3.5 The Dual Nature of Electromagnetic Energy

3.7 Electromagnetic Energy: Units Conversion

6.2 Chemical Bonds Vibrate

Key Terms

  • Spring Constant
  • Hooke’s Law
  • Simple Harmonic Motion

Guided Inquiry

Watch parts of this video:

8.01x – Lect 10 – Hooke’s Law, Springs, Pendulums, Simple Harmonic Motio

https://youtube.com/watch?v=tNpuTx7UQbw%3Ffeature%3Doembed

  • From 0:00 to about 4:20 (Spring constant and Hooke’s Law)
  • From 8:57 to 11:00 (The connection between simple harmonic motion of a spring and the wave frequency/energy as opposed to amplitude)

 

Hook’s Law

Hook’s Law is:

[Equation 6.3.1] F = – k x

6.3.1. What is k in this equation?

6.3.2. Compare a stiff spring to a weak spring.  Which one would have the higher k, and why? Hint: solve for x in equation 6.3.1 and think about how a higher k would affect the force needed to move the spring the same distance.

Below is the potential energy curve for a spring.  As you saw in the video, the spring moves back and forth, or oscillates, in a sinusoidal fashion.  This is called a simple harmonic oscillator.

Figure 6.3.2. Potential energy curve of a spring.

Spring Potential Energy

Interact with a potential energy diagram to see how the potential energy diagram above was created!

Go to this PhET interactive diagram on Hooke’s Law: https://phet.colorado.edu/sims/html/hookes-law/latest/hookes-law_en.html

Choose “Energy” (the third option).  Once you are there, choose “Energy Plot” on the right menu.  Grab the spring with the claw and move it back and forth!

Figure 6.3.3. Screenshot from PHET Hooke’s Law virtual demonstration of potential energy for a spring.

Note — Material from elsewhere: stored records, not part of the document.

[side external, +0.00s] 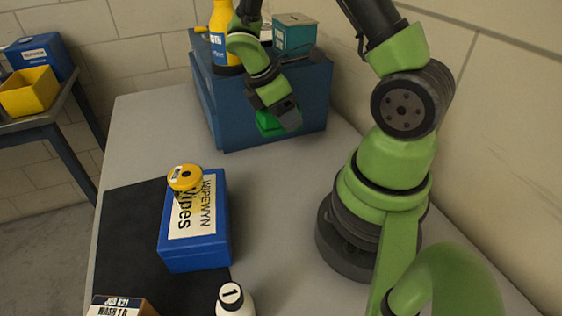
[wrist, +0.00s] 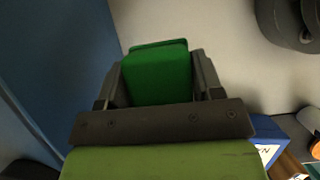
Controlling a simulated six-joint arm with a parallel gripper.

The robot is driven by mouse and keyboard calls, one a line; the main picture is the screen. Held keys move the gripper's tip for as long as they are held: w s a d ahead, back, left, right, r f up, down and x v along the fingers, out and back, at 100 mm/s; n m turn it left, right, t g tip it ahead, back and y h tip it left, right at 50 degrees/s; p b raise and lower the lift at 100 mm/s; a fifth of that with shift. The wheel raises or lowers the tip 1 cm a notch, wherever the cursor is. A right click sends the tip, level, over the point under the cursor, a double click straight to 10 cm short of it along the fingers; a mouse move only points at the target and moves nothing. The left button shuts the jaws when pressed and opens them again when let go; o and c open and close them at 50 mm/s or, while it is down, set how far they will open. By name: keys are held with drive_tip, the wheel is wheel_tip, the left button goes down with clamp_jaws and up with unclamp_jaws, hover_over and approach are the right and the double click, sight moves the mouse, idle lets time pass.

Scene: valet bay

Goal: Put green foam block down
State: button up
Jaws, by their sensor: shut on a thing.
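The green foam block (wrist: 158,75) sits between the two fingers of my gripper (wrist: 158,85) in the wrist view. My gripper is shut on it. In the side view the green foam block (side external: 270,122) shows partly behind my gripper (side external: 283,118), in front of the blue cabinet's near face. Much of the block is hidden by the gripper there. I cannot tell whether the block touches the grey table (side external: 290,180) below it.
The blue cabinet (side external: 240,105) stands at the back, with a yellow bottle (side external: 224,35) and a teal box (side external: 294,35) on top. A blue wipes box (side external: 222,240) with a yellow round thing (side external: 185,178) stands on the black mat (side external: 125,235). A white bottle (side external: 235,300) is in front. The table's middle is clear.

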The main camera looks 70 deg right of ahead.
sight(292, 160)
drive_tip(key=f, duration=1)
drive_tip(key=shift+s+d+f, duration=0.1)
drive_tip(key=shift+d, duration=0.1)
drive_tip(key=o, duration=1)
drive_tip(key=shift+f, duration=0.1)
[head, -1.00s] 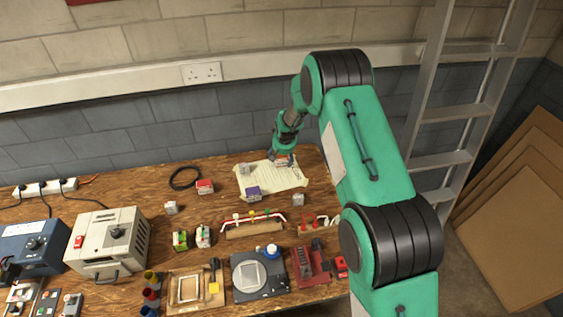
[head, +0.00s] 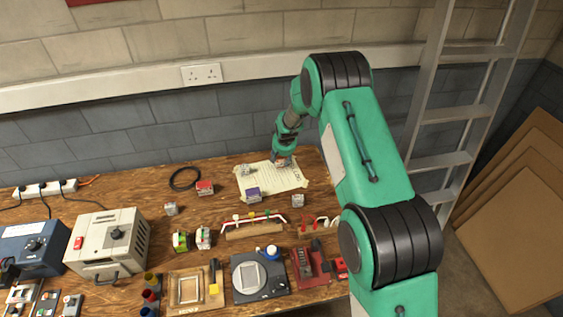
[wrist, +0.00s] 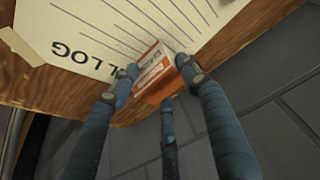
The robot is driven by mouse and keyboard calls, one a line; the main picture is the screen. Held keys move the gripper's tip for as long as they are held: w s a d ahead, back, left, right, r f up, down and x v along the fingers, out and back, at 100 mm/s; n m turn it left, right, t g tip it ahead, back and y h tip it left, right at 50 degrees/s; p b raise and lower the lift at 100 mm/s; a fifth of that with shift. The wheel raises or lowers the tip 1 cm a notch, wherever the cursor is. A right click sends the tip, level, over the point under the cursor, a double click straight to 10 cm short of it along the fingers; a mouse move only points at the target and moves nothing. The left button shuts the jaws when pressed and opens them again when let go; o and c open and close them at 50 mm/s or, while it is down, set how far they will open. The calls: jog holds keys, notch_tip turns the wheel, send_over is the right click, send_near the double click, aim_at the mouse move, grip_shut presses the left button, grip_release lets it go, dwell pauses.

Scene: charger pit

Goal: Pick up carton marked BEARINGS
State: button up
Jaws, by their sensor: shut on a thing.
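A small orange carton with a white label (wrist: 154,72) sits between the fingers of my gripper in the wrist view. The print on its label is too small and blurred to read for sure. My gripper (wrist: 158,82) is shut on this carton, with fingers on both sides and a third finger below it. In the head view my gripper (head: 281,161) is at the back right of the paper sheet (head: 290,178), near the wall. The carton is mostly hidden there by the fingers.
A purple carton (head: 253,194) and a grey one (head: 245,170) lie on the sheet. A red carton (head: 205,187), a black cable coil (head: 184,179) and a small grey box (head: 297,201) are nearby. The wall stands close behind; a ladder (head: 452,113) is at right.

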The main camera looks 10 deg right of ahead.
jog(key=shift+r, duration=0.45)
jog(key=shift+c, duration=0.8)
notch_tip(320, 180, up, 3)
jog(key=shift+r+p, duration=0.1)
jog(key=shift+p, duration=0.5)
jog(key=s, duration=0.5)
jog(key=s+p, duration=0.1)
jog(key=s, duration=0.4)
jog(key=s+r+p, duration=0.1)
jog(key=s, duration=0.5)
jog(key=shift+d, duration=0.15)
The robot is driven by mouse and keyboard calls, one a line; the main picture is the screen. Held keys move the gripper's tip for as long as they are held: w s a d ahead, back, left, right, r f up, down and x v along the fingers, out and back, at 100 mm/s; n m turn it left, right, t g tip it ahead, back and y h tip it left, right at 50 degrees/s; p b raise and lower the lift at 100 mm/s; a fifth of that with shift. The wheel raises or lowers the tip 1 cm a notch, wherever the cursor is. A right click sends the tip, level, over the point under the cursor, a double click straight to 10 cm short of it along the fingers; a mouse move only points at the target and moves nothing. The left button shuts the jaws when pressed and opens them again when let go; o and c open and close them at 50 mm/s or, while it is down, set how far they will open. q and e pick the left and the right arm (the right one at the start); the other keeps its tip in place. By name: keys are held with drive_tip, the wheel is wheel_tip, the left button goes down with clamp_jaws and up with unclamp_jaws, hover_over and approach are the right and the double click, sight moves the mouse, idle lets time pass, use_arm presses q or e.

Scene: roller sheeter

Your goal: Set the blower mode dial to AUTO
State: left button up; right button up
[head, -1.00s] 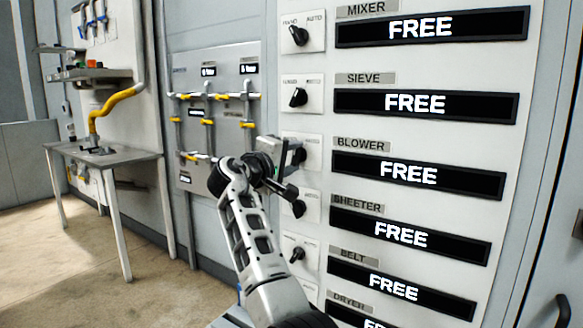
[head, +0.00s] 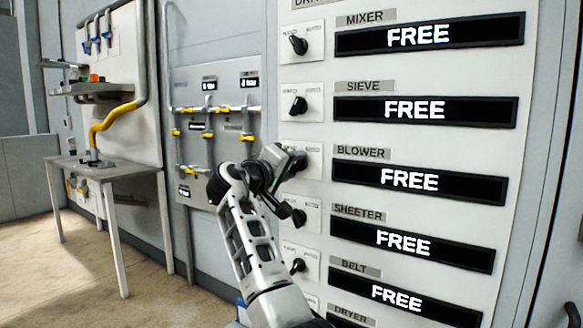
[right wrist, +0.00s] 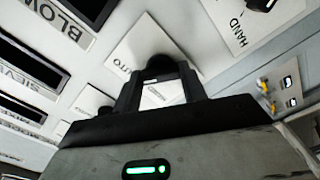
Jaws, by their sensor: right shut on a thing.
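The blower mode dial (right wrist: 158,66) is a dark knob on a white plate (right wrist: 150,42) in the right wrist view. Part of the AUTO lettering shows beside it. In the head view the dial is mostly hidden behind my right gripper (head: 296,160), and part of its white plate (head: 314,160) shows. In the right wrist view my right gripper (right wrist: 160,78) is shut on the dial. The dial's exact pointing is hidden. The BLOWER display (head: 410,179) reads FREE. My left gripper is not in view.
The sieve dial (head: 299,105) and mixer dial (head: 298,44) sit above, and the belt dial (head: 297,265) below, close together on the panel. A pipe board with yellow handles (head: 214,140) stands left. A grey table (head: 120,170) is farther left.

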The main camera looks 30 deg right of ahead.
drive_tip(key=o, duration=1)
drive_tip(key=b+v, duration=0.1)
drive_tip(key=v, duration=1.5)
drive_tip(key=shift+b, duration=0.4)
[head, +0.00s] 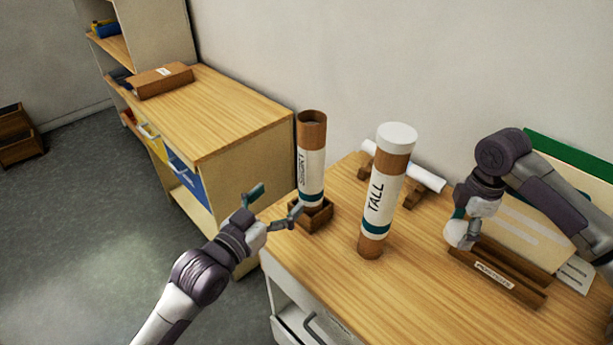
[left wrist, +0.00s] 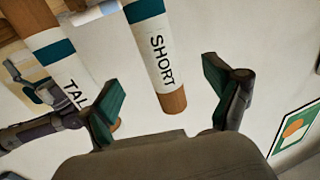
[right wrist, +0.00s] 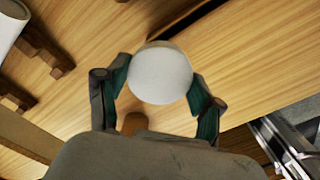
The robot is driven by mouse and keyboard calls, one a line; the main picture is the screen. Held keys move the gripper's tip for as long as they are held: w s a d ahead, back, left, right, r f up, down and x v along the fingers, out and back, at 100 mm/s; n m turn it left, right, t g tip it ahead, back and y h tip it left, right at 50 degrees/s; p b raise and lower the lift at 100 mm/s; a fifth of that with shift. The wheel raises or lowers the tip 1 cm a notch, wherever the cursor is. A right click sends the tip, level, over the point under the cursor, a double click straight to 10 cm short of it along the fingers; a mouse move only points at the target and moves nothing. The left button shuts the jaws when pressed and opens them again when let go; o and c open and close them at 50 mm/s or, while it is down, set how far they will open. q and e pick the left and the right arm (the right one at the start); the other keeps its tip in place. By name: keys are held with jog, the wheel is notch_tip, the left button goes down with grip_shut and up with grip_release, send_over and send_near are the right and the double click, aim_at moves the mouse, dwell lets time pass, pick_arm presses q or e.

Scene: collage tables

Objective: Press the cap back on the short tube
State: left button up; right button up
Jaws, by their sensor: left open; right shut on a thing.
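The short tube (head: 312,165), labelled SHORT, stands upright in a small wooden holder (head: 317,218) at the table's left edge. Its top is open and uncapped. My left gripper (head: 277,206) is open just left of the tube's lower part. In the left wrist view the short tube (left wrist: 160,60) shows beyond and between the spread fingers, not gripped. My right gripper (head: 464,228) is shut on the white round cap (right wrist: 160,75), which sits between its fingertips in the right wrist view. It is over the right part of the table, near the labelled wooden rack.
The tall tube (head: 388,185), capped in white, stands between my two grippers. Behind it a white roll (head: 425,178) lies on wooden supports. The wooden rack (head: 505,276) is at right. A low cabinet (head: 225,110) stands at left. The table's front middle is clear.

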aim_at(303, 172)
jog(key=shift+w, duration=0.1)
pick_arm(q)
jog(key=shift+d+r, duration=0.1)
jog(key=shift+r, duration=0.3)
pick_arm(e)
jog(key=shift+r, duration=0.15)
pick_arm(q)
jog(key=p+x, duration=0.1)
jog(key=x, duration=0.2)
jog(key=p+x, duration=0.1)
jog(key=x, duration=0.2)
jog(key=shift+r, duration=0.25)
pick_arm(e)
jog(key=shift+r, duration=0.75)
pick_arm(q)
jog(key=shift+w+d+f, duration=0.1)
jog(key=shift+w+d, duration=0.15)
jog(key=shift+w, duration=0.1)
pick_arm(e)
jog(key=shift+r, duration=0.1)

6.3.3. When does a spring have its lowest potential energy?

6.3.4. How does the potential energy curve change if you change the spring constant from 100 N/m to 400 N/m?

Chemical Bonds as Springs

Chemical bonds have (chemical) potential energy,  and the potential energy curve of a bond is similar to the potential energy curve of a spring.

Watch the first 4 minutes of this video on bond energy and bond length:

6.3.5. At which point is the bond potential energy (kJ/mol; y-axis) the lowest?

6.3.6. What happens to the bond if the internuclear distance becomes very large?

Concept Check 6.3.7. Why do you think the potential energy curve of a chemical bond shaped diferently from that of a spring?  (Hint: what additional force acts upon the atoms at small internuclear distances?)

References

Bozeman Science (Dec 17, 2013) Bond Length and Bond Energy. https://youtu.be/I9jd1Ew_YGU

Elastic potential energy: http://hyperphysics.phy-astr.gsu.edu/hbase/pespr.html.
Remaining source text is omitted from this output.